Bakhita de Véronique Olmi

 

 

 

« Elle ne sait pas comment elle s’appelle. Elle ne sait pas dans quelle langue sont ses rêves. Elle se souvient de mots en arabe, en turc, en italien, et elle parle quelques dialectes. Plusieurs viennent du Soudan, un autre de Vénétie. Les gens disent un mélange. »

 

C’est ainsi que commence le roman, c’est l’histoire d’une petite fille, enlevée à 7 ans dans son village du Darfour, arrachée à sa famille pour être vendue comme esclave. Ses négriers musulmans l’appellent par dérision et sadisme Bakhita « la chanceuse » alors qu’elle va vivre une marche harassante dans le désert du Soudan pour rejoindre un grand marché aux esclaves.
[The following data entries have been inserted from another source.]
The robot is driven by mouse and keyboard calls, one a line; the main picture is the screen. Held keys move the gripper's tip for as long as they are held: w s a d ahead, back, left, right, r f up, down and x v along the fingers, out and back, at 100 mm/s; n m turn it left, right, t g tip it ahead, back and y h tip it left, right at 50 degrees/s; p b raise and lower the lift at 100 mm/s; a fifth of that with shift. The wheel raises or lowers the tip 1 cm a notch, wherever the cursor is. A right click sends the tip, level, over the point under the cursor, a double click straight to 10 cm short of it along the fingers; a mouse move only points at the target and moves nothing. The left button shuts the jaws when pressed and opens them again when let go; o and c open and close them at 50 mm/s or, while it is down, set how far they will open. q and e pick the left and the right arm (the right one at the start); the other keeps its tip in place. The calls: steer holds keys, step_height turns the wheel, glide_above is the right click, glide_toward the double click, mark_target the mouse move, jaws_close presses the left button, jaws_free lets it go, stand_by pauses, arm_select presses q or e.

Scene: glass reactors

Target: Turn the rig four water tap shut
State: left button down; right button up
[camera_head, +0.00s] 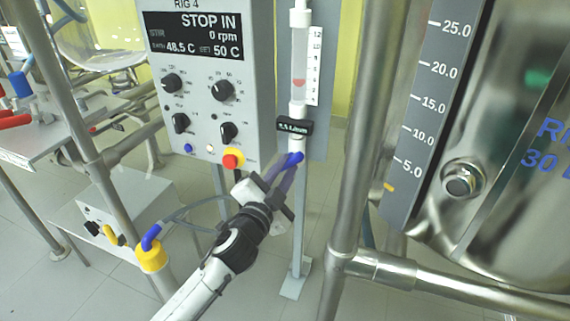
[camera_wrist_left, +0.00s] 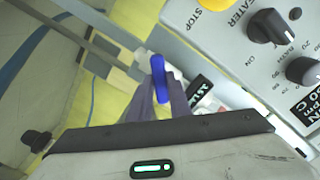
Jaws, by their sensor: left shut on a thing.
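The rig four water tap has a blue handle (camera_head: 297,158) on the pipe below the flow meter (camera_head: 299,75), under a small dark readout (camera_head: 294,126) in L/min whose figure is hard to read. My left gripper (camera_head: 286,168) reaches up from below and is shut on the blue handle. In the left wrist view the blue handle (camera_wrist_left: 158,76) stands between the tips of the left gripper (camera_wrist_left: 161,92). The fingers hide part of the tap body. My right gripper is not in view.
The RIG 4 control box (camera_head: 209,85) with knobs and a red stop button (camera_head: 231,160) is just left of the tap. A metal post (camera_head: 352,150) and a steel tank (camera_head: 480,190) stand to the right.

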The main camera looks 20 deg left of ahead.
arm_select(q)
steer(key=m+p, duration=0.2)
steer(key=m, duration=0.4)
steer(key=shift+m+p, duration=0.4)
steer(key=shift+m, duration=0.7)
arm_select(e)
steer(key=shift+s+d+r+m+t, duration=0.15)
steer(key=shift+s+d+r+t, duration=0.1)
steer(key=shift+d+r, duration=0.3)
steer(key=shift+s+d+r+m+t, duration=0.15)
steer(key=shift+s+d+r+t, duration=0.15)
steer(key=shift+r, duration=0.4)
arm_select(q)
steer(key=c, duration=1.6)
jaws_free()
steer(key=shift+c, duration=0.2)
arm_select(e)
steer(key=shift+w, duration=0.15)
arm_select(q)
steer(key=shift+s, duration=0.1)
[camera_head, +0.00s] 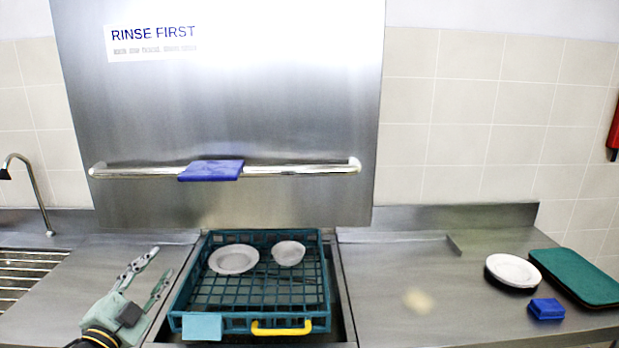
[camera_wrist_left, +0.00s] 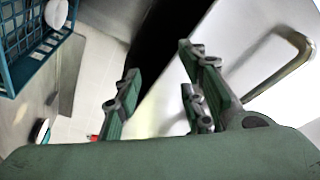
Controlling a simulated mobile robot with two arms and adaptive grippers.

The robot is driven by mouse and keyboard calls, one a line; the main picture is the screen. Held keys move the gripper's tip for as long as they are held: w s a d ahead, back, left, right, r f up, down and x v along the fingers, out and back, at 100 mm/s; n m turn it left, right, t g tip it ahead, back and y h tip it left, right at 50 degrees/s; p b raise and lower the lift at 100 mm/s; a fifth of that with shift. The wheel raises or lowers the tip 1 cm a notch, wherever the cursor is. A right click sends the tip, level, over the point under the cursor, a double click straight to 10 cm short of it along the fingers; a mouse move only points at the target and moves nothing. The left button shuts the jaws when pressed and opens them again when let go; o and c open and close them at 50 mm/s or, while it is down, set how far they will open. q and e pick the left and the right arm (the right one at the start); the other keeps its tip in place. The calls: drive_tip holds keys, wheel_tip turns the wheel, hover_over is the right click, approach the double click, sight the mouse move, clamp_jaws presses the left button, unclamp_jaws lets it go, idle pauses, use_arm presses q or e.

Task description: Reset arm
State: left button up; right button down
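My left gripper (camera_head: 152,272) is at the lower left in the head view, above the steel counter just left of the teal dish rack. Its two fingers are spread apart with nothing between them. The fingers also show in the left wrist view (camera_wrist_left: 160,85), apart and empty, with the hood and its bar behind them. My right gripper is not in view in either picture.
The teal rack (camera_head: 250,291) with a yellow handle holds a plate (camera_head: 234,259) and a bowl (camera_head: 288,253). A steel hood with a bar (camera_head: 300,170) rises behind it. At right are a plate (camera_head: 513,270), a blue block (camera_head: 546,309) and a green tray (camera_head: 580,277).

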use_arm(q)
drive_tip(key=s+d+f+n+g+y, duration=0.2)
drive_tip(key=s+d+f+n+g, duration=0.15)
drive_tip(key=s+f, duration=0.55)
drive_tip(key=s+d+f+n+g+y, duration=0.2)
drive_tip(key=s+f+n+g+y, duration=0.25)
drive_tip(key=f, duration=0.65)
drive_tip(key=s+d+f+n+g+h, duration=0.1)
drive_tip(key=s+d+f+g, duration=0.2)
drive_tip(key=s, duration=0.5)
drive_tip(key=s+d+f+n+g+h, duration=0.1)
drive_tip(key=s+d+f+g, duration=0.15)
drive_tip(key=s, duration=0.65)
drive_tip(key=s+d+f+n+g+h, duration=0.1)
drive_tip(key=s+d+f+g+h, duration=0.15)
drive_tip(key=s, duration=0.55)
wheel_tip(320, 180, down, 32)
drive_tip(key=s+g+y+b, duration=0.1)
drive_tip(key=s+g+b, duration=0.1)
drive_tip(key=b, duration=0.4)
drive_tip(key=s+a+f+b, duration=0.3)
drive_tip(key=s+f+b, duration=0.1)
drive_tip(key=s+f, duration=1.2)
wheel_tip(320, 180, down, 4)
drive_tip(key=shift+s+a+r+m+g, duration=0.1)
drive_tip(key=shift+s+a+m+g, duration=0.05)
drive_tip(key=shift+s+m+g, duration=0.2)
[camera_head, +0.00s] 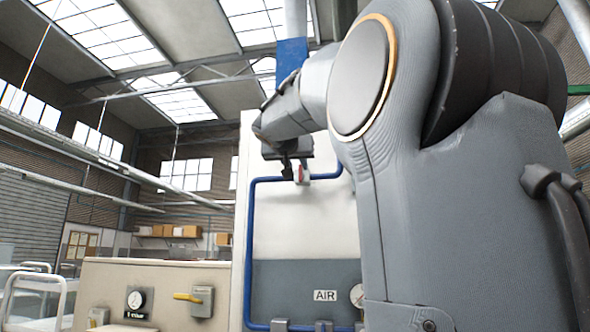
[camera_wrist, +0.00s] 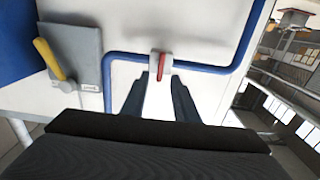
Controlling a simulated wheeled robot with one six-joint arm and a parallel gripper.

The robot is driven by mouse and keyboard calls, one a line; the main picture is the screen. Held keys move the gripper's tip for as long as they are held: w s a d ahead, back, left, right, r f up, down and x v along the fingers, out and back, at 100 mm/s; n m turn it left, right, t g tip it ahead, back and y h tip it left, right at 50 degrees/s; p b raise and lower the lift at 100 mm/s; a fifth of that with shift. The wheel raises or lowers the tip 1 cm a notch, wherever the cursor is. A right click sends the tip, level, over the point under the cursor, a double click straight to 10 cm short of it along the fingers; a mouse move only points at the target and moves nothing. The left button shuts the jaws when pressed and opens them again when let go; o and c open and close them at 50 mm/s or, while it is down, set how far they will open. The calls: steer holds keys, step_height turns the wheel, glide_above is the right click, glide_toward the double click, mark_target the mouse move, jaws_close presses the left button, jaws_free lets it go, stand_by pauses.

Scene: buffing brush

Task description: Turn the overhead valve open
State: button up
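The overhead valve has a short red handle (camera_wrist: 163,67) on a pale body, set in a blue pipe on a white panel. In the head view the red handle (camera_head: 303,173) shows small, high on the panel. My gripper (camera_wrist: 159,82) is open, its two dark fingers apart and pointing at the valve. The red handle appears in line with the gap between the fingertips; I cannot tell whether the tips reach around it. In the head view my gripper (camera_head: 288,168) is just left of the handle, and nothing shows as held.
A grey box with a yellow lever (camera_wrist: 52,58) is at the upper left of the wrist view. Blue pipe (camera_wrist: 228,66) runs beside the valve. A gauge (camera_head: 136,300) and another yellow lever (camera_head: 188,297) are on a low beige cabinet. An AIR label (camera_head: 325,295) is on the panel.

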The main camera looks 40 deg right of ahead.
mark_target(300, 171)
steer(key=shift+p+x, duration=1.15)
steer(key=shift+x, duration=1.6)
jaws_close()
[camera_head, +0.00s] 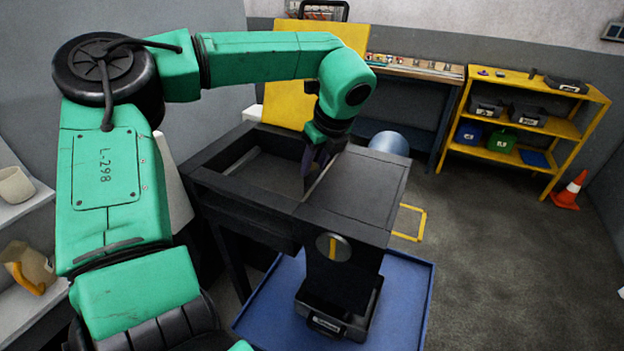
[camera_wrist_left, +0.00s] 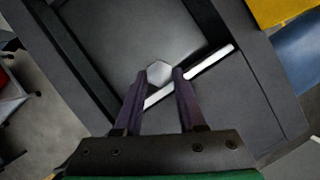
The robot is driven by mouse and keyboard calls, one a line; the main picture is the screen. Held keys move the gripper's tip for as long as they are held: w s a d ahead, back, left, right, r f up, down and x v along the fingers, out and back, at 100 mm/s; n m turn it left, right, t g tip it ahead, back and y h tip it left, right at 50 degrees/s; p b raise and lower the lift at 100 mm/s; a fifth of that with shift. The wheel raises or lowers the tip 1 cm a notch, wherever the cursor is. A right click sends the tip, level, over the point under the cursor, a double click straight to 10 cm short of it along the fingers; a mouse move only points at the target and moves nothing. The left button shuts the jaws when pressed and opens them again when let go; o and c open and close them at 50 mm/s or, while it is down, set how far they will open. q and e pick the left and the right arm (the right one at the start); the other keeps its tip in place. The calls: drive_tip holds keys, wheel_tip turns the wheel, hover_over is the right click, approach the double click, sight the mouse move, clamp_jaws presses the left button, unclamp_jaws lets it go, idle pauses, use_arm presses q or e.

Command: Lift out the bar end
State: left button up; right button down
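The bar end appears to be the small silver hexagonal piece (camera_wrist_left: 158,72) in the left wrist view. It sits just beyond and between my left gripper's (camera_wrist_left: 160,76) two dark purple fingers, which stand apart with gaps showing beside the piece. I cannot tell if either finger touches it. In the head view my left gripper (camera_head: 311,172) points down into the recessed tray (camera_head: 226,178) of the dark machine, near its right wall; the bar end is hidden there. My right gripper is in neither view.
A flat dark cover (camera_head: 362,185) lies right of the recess, and a yellow panel (camera_head: 290,100) stands behind. A pale strip (camera_wrist_left: 212,60) crosses behind the fingers. A blue tray (camera_head: 405,300) lies below the machine. A yellow shelf (camera_head: 535,125) and orange cone (camera_head: 571,190) stand far right.

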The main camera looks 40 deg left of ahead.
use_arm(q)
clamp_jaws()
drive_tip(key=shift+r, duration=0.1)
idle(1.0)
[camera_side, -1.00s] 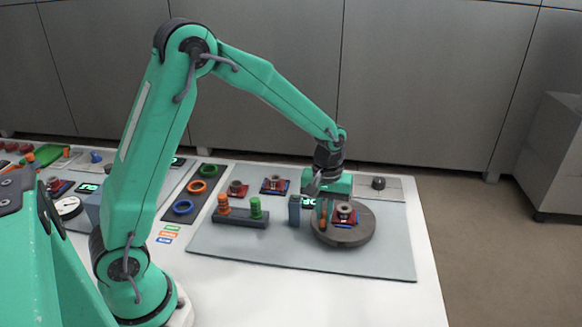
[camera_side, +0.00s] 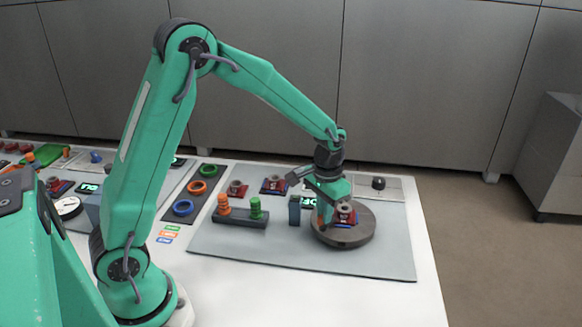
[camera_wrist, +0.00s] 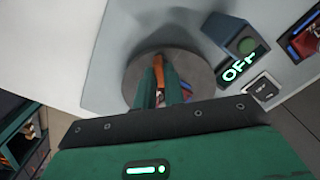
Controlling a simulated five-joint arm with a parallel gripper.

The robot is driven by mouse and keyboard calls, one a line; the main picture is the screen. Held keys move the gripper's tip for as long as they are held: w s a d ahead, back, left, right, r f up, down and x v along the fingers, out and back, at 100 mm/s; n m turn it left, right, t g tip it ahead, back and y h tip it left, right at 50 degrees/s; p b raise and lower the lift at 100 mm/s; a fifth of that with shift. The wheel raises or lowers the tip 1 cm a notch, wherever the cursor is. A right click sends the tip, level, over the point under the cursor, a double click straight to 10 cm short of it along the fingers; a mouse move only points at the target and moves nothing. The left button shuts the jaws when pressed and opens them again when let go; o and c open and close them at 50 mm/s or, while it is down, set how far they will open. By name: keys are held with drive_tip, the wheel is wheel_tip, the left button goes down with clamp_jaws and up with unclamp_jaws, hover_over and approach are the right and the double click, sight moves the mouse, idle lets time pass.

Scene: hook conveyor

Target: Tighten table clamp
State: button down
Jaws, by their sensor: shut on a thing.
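The grey round table (camera_side: 352,237) stands on the mat at the right. It also shows in the wrist view (camera_wrist: 200,66). A red and blue part with a grey ring on top (camera_side: 345,210) sits on it. My gripper (camera_side: 325,218) is down over the table's left part, beside that part. In the wrist view its two green fingers (camera_wrist: 160,84) are shut on an upright orange clamp handle (camera_wrist: 160,68). The fingers hide the handle in the side view, and the handle's lower end is hard to make out in the wrist view.
A blue-grey post (camera_side: 294,211) stands close left of the table. Behind are a lit display, reading OFF in the wrist view (camera_wrist: 239,68), and a black knob (camera_side: 378,183). A peg block (camera_side: 240,217) stands further left. The mat's front right is clear.

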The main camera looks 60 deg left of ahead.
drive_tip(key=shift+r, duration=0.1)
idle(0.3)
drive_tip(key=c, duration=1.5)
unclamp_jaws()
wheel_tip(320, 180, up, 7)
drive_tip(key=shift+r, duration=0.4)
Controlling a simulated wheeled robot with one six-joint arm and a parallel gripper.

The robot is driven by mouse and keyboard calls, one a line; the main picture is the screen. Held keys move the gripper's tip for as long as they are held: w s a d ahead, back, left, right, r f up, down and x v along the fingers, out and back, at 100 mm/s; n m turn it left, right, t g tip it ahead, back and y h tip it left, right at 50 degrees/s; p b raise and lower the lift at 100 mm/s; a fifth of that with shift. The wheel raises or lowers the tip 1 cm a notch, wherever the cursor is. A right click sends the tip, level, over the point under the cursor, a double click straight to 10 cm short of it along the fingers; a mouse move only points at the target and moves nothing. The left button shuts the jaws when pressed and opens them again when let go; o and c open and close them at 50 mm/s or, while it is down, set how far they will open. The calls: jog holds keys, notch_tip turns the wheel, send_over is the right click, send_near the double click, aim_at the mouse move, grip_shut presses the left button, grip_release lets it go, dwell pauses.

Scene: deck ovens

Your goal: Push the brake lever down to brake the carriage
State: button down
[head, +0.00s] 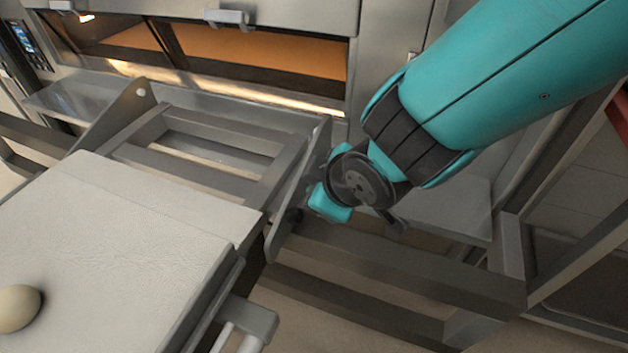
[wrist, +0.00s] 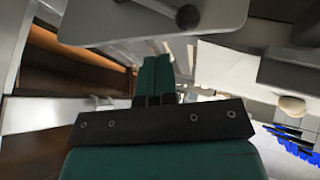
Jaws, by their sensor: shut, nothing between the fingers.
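The brake lever (wrist: 187,17) shows in the wrist view as a short rod with a dark round knob, against a grey side plate at the top. In the head view, a small dark knob (head: 294,215) shows at the lower part of the carriage's right side plate; most of the lever is hidden there. My gripper (wrist: 156,68) is shut and empty, its teal fingers together below the knob in the wrist picture. Whether they touch it, I cannot tell. In the head view my arm's end is beside the side plate, and the fingers are not clearly seen. The carriage (head: 215,178) stands before the oven.
A pale loading board (head: 120,230) with a dough ball (head: 17,308) lies at the left. The lit oven opening (head: 250,55) is behind the carriage. Grey frame rails (head: 420,265) run below my arm to the right. Blue items (wrist: 292,142) show at the wrist view's right.

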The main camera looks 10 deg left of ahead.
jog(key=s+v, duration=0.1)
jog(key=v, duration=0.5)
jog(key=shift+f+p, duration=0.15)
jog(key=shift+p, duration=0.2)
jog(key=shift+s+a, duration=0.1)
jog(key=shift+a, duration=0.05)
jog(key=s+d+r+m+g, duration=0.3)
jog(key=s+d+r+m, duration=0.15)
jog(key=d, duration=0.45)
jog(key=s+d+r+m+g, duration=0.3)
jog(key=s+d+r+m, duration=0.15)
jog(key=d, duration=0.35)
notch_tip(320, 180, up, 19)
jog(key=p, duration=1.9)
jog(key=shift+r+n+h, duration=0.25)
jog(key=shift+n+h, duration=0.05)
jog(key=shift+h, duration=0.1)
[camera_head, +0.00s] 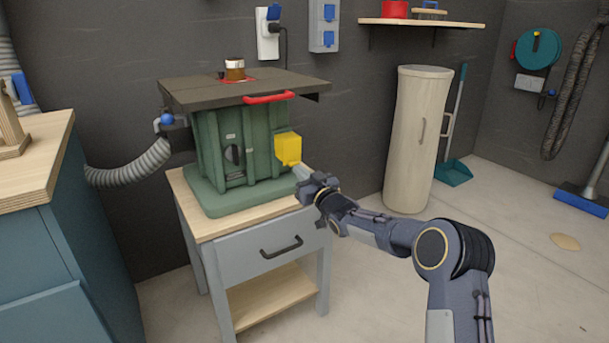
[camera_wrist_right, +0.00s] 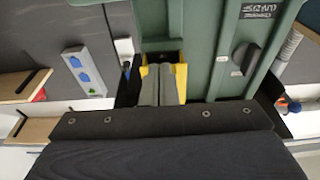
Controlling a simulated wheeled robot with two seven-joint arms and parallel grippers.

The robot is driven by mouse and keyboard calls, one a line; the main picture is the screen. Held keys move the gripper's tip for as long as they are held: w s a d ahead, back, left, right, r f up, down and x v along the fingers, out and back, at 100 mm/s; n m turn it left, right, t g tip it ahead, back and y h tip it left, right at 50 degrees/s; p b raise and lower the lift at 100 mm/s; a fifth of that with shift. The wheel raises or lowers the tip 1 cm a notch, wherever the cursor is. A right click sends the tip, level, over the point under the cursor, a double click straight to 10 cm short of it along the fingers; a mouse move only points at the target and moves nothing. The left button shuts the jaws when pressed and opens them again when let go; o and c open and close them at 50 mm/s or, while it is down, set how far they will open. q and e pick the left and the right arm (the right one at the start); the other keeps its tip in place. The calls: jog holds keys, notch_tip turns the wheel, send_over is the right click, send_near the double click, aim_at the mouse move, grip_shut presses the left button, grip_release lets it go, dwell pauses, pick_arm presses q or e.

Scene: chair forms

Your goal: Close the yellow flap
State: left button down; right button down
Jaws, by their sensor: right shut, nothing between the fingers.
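The yellow flap (camera_head: 288,147) is on the right side of the green machine (camera_head: 225,150) and stands out from its body. It also shows in the wrist view (camera_wrist_right: 181,82), with yellow on both sides of my fingers. A recess with a dark back (camera_wrist_right: 163,57) shows beside it in that view. My right gripper (camera_head: 301,171) is shut and empty, its tips just below and to the right of the flap. In the wrist view its grey fingers (camera_wrist_right: 159,85) cover the flap's middle. Whether they touch it I cannot tell. My left gripper is not in view.
The machine has a dark top (camera_head: 235,90) with a red handle (camera_head: 268,98). It stands on a grey cabinet with a wooden top (camera_head: 222,229). A beige bin (camera_head: 413,145) stands behind right. The floor right of the cabinet is largely clear.

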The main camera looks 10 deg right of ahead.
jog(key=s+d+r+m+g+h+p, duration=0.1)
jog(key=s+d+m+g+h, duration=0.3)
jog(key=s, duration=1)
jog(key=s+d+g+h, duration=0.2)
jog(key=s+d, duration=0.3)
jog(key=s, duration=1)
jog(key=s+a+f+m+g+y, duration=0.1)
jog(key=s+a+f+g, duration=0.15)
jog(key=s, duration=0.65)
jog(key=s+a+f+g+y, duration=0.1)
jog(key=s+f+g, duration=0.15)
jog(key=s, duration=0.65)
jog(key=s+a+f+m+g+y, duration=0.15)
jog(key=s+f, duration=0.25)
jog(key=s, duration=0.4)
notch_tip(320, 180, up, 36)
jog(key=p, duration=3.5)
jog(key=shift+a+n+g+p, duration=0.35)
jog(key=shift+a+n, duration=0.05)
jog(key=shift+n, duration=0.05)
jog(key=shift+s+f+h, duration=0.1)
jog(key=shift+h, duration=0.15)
Elle subit des conditions de vie inhumaines chez plusieurs maîtres, la soif, la faim, l’épuisement, la douleur des coups, des tortures jusqu’à ce qu’un consul d’Italie l’achète et accepte de la ramener dans son pays. Elle devient domestique en Vénétie et fait une rencontre décisive. « Dans cette lutte permanente, cette vie d’adaptation et de grande honte, le premier homme après son père qui l’aimera vraiment. Cet homme sur sa route, comme une étoile tombée du ciel. » C’est le régisseur de ses maîtres qui va lui permettre de se libérer de son statut d’esclave.

 

Des phrases courtes, percutantes nous font vivre toutes les émotions de Bakhita : on marche péniblement avec elle, on sent les coups, on a mal, on ressent l’injustice, la révolte, mais aussi son envie de vivre, sa compassion pour ceux qui subissent comme elle les plus graves des maltraitances. Et on admire le courage de cette petite fille puis de cette femme qui surmonte des épreuves humainement intolérables. On est bouleversé quand elle puise, dans les quelques souvenirs heureux de son enfance que personne n’a réussi à lui voler, la force de soutenir son amie Binah « Je ne lâche pas ta main » lui dit-elle.

 

Véronique Olmi s’inspire du récit de la vie réelle de Bakhita*, la Storia Meravigliosa, publié en 1931. Lecture poignante mais salutaire car le sujet hélas reste d’actualité : travail forcé, enfants vendus, jeunes femmes mariées de force, enfants soldats, marché aux esclaves en Lybie. Dans sa version dite « moderne », l’esclavage concernerait près de 40 millions de personnes dans le monde selon un rapport publié par l’ONG Walk Free et l’OIT** en septembre 2017 (estimé à 13 millions quand il était légal). Crime caché qui demeure loin des regards, derrière les murs. Le roman de Véronique Olmi ravive notre prise de conscience.